Uma mãe partilhou à Amnistia Internacional como as autoridades estatais tinham violado o seu filho com uma mangueira enquanto o mantinham forçosamente desparecido: “O meu filho disse-me: ‘Eles penduraram-me a ponto de eu sentir que os meus braços estavam a ser arrancados. Fui forçado a dizer o que eles queriam, porque me violaram com uma mangueira. Pegavam na minha mão e forçavam-me a colocar a minha impressão digital nos papéis”.

“Fui forçado a dizer o que eles queriam, porque me violaram com uma mangueira. Pegavam na minha mão e forçavam-me a colocar a minha impressão digital nos papéis”

Relato de uma criança vítima

 

Espancamentos, choques elétricos e outros abusos

As autoridades iranianas espancaram crianças no momento da detenção, no interior de veículos e em centros de detenção. Outros métodos de tortura descritos integravam chicotadas, choques elétricos com armas de atordoamento, administração forçada de comprimidos não-identificados e imobilização da cabeça das crianças debaixo de água.

Num dos casos investigados, vários rapazes estudantes foram detidos por escreverem o slogan de protesto “Mulheres, Vida, Liberdade” numa parede. Um familiar de uma das vítimas contou à Amnistia Internacional que agentes disfarçados raptaram os rapazes, levaram-nos para um local não-oficial, torturaram-nos e ameaçaram violá-los. Horas depois, abandonaram-nos semi-inconscientes numa zona remota: Um dos rapazes partilhou: “Eles bateram-me na cara com a arma, deram-me choques elétricos nas costas e bateram-me com bastões nos pés, nas costas e nas mãos. Ameaçaram que se eu contasse a alguém, iriam deter-nos novamente, fazer ainda pior e entregar os nossos cadáveres às nossas famílias”.

“Ameaçaram que se eu contasse a alguém, iriam deter-nos novamente, fazer ainda pior e entregar os nossos cadáveres às nossas famílias”

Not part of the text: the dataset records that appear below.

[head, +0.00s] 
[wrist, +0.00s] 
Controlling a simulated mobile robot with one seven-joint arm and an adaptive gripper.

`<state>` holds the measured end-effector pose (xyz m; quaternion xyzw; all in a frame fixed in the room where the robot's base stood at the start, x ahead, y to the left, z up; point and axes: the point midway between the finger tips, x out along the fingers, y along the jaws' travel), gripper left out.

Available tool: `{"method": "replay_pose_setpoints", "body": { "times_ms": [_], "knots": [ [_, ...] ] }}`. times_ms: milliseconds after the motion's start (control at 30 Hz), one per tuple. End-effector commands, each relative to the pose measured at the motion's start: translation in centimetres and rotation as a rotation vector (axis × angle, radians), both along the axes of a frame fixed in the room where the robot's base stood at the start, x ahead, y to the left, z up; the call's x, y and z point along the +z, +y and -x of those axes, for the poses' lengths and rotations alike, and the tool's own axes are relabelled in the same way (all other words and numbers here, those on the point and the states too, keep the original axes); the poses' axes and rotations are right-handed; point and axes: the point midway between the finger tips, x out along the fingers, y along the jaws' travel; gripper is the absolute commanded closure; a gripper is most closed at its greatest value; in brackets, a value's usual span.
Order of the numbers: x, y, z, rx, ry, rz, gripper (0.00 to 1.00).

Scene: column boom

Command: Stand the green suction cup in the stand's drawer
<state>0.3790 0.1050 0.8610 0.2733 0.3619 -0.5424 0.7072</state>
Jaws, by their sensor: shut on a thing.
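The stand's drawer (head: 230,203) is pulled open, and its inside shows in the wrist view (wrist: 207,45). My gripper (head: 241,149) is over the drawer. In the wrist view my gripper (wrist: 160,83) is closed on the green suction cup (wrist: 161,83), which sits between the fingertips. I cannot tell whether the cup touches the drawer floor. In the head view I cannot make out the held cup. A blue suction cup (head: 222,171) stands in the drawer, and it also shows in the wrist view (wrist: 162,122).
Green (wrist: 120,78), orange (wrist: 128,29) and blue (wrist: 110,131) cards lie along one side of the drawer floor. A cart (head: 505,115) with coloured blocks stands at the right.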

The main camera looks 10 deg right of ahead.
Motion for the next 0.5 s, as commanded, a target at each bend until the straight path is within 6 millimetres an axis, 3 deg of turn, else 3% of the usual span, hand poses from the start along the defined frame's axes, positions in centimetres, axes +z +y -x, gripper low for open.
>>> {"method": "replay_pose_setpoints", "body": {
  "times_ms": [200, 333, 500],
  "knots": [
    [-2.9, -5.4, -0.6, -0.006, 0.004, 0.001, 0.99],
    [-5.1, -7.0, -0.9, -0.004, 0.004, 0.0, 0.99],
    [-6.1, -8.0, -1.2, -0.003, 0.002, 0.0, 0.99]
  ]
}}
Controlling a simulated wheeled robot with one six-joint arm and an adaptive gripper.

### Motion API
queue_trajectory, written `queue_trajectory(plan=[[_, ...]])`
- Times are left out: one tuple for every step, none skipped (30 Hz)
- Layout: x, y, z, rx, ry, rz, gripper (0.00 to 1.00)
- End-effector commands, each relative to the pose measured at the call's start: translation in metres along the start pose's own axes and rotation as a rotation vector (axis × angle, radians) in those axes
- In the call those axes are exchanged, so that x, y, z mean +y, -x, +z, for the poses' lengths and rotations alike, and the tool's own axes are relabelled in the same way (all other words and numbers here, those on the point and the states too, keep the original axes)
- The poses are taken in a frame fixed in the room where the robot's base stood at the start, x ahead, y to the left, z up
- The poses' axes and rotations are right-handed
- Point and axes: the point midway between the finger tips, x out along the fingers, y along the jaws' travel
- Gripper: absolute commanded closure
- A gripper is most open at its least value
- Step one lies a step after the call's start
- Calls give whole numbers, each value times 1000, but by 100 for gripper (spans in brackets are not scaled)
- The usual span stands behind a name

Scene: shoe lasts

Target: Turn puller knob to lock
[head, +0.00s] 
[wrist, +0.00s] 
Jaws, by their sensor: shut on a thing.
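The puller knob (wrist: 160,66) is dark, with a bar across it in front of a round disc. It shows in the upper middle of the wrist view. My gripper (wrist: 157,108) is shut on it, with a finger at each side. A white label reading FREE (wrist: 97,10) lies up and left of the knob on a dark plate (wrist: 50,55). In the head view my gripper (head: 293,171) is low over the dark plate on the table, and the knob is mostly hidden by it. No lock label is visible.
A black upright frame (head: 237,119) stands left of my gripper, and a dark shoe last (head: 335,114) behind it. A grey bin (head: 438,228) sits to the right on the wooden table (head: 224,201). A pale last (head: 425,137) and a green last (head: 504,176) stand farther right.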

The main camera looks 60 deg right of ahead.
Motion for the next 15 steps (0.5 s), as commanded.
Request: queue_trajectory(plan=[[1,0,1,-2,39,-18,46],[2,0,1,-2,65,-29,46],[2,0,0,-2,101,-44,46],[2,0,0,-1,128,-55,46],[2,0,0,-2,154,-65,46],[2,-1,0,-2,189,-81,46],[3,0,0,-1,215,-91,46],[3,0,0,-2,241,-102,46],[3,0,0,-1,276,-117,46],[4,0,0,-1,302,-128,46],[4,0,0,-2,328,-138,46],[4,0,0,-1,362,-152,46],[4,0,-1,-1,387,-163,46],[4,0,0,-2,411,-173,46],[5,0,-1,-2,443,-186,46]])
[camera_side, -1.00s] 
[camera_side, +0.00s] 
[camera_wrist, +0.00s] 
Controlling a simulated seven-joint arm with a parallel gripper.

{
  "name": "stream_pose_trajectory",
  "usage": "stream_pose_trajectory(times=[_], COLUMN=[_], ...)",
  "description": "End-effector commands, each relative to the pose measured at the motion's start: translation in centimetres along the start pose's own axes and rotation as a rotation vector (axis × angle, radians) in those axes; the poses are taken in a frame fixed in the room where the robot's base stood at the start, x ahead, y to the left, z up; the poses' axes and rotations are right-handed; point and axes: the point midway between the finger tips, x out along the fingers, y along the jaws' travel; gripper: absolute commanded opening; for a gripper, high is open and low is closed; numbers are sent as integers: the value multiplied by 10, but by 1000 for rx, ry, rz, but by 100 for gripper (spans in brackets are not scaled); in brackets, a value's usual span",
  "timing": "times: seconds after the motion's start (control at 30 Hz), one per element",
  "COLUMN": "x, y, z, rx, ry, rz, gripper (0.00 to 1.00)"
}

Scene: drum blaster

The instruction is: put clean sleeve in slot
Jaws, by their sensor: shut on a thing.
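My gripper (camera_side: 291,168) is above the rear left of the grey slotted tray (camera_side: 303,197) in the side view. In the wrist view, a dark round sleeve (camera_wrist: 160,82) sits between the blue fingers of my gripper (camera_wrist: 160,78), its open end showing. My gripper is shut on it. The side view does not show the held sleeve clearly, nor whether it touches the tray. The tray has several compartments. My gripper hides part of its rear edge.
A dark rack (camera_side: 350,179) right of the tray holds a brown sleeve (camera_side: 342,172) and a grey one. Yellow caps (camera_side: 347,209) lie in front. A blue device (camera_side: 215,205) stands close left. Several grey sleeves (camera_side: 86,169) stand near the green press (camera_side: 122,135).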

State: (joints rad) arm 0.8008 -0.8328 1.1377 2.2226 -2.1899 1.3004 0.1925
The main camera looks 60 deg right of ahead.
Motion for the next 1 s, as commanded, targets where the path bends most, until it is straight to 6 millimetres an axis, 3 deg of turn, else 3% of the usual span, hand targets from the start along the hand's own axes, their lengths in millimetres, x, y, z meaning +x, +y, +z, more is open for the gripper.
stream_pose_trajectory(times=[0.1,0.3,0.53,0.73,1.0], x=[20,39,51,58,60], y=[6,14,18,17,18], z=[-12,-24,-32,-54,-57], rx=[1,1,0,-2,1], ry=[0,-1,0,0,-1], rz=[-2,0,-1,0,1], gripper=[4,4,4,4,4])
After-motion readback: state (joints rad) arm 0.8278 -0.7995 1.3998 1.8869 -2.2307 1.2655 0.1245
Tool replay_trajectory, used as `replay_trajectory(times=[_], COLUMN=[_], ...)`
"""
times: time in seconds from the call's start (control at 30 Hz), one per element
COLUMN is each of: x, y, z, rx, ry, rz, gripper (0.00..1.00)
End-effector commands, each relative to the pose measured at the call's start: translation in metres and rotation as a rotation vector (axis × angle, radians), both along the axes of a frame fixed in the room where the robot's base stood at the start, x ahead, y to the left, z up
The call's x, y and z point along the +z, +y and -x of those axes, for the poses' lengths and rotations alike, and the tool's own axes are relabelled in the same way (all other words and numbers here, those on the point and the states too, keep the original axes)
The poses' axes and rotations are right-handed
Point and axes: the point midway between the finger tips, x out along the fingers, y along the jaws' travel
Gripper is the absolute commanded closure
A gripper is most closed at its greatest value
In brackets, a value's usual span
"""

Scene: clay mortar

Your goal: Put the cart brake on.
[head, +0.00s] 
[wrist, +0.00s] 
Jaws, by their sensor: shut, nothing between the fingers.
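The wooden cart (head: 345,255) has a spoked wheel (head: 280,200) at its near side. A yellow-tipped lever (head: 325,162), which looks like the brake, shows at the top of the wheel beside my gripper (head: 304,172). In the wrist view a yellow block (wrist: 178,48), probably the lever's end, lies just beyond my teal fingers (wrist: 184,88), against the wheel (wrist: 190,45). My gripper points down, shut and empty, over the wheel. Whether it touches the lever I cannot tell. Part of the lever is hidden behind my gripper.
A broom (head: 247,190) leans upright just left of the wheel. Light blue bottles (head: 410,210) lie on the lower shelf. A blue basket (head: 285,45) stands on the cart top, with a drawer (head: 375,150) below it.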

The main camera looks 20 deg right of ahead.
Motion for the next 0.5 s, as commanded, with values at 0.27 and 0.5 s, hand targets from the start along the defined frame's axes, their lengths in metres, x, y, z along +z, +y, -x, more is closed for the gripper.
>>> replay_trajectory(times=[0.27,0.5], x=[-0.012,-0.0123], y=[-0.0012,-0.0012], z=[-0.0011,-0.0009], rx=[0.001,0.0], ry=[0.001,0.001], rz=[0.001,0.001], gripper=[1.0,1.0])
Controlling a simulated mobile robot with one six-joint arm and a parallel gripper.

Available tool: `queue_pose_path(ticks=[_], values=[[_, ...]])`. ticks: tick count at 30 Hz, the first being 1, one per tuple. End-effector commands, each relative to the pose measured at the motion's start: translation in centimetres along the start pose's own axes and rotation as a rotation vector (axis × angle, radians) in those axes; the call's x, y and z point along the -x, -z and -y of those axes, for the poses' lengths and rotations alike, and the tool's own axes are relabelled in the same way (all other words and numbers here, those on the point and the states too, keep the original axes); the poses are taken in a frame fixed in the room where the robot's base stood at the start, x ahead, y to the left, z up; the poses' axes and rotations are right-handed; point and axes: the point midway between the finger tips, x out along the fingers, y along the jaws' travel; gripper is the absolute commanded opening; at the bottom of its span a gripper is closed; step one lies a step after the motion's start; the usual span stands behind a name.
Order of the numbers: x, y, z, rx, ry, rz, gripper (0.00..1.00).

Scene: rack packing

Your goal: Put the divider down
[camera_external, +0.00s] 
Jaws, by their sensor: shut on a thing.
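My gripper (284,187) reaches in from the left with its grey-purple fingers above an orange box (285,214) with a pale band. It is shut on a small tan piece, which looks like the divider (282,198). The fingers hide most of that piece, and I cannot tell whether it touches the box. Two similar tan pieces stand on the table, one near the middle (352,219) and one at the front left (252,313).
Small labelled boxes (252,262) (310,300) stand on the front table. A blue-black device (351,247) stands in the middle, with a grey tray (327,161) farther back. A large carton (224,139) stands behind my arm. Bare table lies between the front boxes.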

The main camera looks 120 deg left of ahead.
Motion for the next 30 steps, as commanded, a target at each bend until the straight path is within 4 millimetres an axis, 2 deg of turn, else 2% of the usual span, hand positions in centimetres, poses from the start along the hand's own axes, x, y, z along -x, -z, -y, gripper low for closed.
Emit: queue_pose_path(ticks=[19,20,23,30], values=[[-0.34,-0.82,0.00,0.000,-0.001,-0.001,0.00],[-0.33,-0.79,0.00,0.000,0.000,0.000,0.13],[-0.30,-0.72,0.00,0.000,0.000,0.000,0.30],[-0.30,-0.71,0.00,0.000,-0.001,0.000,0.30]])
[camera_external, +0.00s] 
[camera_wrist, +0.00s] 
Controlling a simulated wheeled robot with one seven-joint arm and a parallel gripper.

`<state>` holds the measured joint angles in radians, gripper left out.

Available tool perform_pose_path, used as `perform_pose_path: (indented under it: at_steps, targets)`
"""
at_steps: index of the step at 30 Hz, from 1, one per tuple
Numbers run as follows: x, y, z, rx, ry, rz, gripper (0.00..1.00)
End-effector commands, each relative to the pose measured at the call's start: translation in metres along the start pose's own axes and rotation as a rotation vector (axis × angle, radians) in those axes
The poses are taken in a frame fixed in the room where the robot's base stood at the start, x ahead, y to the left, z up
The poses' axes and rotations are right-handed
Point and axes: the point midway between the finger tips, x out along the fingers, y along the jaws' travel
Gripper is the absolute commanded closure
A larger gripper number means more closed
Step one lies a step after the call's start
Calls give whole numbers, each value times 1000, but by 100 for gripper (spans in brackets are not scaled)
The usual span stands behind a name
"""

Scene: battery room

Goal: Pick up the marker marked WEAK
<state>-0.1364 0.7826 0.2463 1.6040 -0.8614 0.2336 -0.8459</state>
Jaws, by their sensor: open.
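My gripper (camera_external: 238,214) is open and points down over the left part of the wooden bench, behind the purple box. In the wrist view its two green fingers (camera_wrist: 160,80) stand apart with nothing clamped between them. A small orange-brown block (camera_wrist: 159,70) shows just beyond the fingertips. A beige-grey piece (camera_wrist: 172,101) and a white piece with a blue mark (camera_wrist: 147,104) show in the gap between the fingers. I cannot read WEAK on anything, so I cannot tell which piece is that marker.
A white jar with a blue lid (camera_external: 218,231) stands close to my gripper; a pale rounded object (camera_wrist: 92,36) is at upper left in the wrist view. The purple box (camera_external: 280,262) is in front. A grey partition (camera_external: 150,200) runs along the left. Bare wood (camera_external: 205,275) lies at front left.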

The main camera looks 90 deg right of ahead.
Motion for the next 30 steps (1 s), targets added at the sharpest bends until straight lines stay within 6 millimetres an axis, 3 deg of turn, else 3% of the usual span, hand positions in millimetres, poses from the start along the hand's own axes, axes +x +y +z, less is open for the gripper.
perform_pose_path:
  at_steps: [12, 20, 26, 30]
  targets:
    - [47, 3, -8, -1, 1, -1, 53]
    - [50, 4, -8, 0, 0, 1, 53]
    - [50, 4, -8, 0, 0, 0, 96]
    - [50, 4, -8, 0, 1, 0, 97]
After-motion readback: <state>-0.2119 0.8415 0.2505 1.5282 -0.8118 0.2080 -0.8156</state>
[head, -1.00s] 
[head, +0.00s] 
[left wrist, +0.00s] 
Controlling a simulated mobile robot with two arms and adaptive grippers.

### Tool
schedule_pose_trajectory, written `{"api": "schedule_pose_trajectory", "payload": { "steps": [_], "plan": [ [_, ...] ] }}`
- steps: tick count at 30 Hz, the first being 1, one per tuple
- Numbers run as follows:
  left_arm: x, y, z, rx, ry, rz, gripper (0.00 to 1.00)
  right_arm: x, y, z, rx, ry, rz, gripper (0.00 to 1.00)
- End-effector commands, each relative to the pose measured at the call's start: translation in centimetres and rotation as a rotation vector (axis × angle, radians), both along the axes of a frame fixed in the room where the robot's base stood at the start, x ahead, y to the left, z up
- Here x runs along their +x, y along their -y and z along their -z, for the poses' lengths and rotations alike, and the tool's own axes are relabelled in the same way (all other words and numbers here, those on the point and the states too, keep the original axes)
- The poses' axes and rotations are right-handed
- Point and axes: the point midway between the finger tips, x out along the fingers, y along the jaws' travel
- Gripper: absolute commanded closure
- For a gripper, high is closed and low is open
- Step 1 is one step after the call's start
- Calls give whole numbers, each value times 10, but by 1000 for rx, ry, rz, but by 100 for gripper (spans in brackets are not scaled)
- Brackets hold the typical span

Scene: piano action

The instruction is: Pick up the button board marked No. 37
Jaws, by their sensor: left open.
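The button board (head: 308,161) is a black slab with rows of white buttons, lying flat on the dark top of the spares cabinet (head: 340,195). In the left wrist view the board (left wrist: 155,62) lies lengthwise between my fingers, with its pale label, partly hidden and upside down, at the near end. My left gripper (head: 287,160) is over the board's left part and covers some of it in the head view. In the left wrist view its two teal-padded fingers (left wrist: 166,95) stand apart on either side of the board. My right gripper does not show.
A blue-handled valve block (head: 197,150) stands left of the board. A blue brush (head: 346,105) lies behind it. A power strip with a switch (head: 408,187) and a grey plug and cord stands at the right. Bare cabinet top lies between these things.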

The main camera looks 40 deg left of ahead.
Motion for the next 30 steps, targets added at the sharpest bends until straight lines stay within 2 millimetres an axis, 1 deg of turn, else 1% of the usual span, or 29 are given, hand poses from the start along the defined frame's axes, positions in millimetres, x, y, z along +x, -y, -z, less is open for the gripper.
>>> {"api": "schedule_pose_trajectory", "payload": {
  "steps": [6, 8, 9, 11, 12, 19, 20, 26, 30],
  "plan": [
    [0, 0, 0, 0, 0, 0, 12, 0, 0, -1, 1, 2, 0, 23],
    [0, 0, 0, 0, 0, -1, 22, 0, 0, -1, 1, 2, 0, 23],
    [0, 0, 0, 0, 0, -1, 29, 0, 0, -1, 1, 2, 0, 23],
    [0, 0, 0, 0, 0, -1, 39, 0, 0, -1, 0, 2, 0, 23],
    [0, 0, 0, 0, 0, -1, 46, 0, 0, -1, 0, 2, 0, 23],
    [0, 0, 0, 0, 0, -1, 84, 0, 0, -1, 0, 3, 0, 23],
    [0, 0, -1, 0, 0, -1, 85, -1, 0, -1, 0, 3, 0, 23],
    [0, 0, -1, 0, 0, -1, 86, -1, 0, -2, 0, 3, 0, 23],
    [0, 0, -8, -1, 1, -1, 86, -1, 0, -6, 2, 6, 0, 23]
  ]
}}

Relato de uma criança vítima

As vítimas e as famílias descreveram à Amnistia Internacional como as autoridades também estrangularam crianças, suspendendo-as pelos braços ou de lenços enrolados nos seus pescoços, forçando-as a praticar atos humilhantes. Um rapaz relatou: “Eles disseram-nos [a cerca de uma dúzia de pessoas] para fazermos ruídos de galinha durante meia hora – durante todo o tempo que ‘puséssemos ovos’. Forçaram-nos a fazer flexões durante uma hora. Eu era a única criança ali. Noutro centro de detenção, puseram 30 pessoas numa jaula feita para cinco”.

Os agentes estatais recorreram ainda a tortura psicológica, como ameaças de morte, para punir e intimidar as crianças e/ou coagi-las a fazer “confissões” forçadas. Os meios de comunicação estatais emitiram as “confissões forçadas” de, pelo menos, dois rapazes detidos durante as manifestações. A mãe de uma rapariga que foi detida pelos Guardas Revolucionários afirmou à Amnistia Internacional: “Eles acusaram-na de queimar hijabs, de insultar o Líder Supremo e de querer derrubar a República Islâmica. Disseram-lhe que será condenada à morte. Ameaçaram-na para não contar a ninguém… forçaram-na a assinar e a colocar a sua impressão digital em documentos. Ela tem pesadelos e não vai a lado nenhum. Nem consegue ler os seus livros escolares”.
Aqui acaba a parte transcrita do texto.